WHAT THE TASK REQUIRES >> Quote exactly the lines from the start of the entries to the one with "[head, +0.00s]", both ends included.

┌─ TASK INPUT

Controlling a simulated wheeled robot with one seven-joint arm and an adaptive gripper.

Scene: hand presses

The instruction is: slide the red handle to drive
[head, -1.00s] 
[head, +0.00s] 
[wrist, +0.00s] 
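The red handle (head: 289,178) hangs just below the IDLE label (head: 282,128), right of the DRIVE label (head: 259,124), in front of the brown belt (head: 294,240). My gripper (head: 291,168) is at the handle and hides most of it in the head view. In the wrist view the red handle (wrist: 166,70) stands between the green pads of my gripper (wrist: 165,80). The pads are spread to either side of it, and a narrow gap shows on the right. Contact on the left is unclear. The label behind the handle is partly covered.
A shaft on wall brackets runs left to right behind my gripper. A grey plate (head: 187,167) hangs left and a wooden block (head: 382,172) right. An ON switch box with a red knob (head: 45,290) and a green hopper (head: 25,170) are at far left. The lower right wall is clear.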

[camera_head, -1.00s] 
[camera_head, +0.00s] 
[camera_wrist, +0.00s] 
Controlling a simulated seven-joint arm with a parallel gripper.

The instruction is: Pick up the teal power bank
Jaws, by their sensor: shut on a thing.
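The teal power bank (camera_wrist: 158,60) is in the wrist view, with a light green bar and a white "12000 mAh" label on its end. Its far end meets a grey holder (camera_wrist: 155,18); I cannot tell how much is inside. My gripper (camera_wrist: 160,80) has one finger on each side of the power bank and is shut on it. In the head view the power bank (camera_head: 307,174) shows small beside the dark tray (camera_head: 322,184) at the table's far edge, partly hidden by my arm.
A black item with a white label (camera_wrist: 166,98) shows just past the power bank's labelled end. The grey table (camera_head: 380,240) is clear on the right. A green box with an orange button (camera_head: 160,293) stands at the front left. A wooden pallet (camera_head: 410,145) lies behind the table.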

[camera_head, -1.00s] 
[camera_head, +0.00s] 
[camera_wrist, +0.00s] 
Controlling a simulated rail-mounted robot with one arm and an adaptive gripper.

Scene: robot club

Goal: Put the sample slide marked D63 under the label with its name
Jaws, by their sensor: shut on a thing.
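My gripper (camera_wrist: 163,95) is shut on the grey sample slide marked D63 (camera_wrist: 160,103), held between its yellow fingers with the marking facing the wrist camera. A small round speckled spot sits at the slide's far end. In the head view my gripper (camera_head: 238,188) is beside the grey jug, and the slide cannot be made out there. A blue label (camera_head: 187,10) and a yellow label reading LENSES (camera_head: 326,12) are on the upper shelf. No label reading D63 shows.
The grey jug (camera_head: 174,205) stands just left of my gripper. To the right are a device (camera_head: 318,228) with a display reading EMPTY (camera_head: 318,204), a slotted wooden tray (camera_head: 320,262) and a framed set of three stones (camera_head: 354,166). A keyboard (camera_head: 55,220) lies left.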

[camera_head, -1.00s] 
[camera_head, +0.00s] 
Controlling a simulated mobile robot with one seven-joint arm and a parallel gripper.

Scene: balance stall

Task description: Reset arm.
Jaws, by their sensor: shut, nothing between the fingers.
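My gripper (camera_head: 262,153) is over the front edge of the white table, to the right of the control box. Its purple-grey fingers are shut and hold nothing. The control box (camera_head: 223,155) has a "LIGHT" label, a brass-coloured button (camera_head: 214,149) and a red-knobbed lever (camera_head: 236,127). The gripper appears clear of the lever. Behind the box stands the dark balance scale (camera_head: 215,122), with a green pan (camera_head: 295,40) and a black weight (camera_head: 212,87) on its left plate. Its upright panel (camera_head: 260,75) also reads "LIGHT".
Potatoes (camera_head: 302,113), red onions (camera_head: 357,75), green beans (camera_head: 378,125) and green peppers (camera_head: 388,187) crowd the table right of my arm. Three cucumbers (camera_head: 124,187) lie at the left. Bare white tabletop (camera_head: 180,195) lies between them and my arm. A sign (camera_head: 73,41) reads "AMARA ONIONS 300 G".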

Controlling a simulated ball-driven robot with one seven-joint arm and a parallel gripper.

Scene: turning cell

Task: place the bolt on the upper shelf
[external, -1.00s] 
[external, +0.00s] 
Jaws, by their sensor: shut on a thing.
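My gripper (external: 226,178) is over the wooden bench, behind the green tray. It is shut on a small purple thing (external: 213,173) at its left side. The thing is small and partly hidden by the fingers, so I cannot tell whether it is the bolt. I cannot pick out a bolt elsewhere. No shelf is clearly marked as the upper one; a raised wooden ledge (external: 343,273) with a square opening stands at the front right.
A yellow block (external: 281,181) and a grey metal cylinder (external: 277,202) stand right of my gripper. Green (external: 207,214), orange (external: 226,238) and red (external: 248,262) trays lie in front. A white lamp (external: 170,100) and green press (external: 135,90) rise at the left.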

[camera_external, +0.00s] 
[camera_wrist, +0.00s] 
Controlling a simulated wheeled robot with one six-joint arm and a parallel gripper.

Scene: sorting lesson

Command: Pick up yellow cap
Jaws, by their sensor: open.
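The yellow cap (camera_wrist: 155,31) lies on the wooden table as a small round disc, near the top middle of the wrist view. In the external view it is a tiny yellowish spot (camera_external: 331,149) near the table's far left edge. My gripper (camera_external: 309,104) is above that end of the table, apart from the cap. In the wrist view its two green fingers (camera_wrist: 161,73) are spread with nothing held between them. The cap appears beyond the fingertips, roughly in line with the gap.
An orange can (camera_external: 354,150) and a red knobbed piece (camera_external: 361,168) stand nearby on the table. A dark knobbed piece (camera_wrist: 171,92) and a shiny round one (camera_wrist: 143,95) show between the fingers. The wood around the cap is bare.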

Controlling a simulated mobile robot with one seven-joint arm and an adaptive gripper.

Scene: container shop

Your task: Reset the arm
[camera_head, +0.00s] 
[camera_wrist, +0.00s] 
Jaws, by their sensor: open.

└─

TASK OUTPUT >>
Controlling a simulated wheeled robot with one seven-joint arm and an adaptive gripper.

Scene: hand presses

The instruction is: slide the red handle to drive
[head, -1.00s] 
[head, +0.00s] 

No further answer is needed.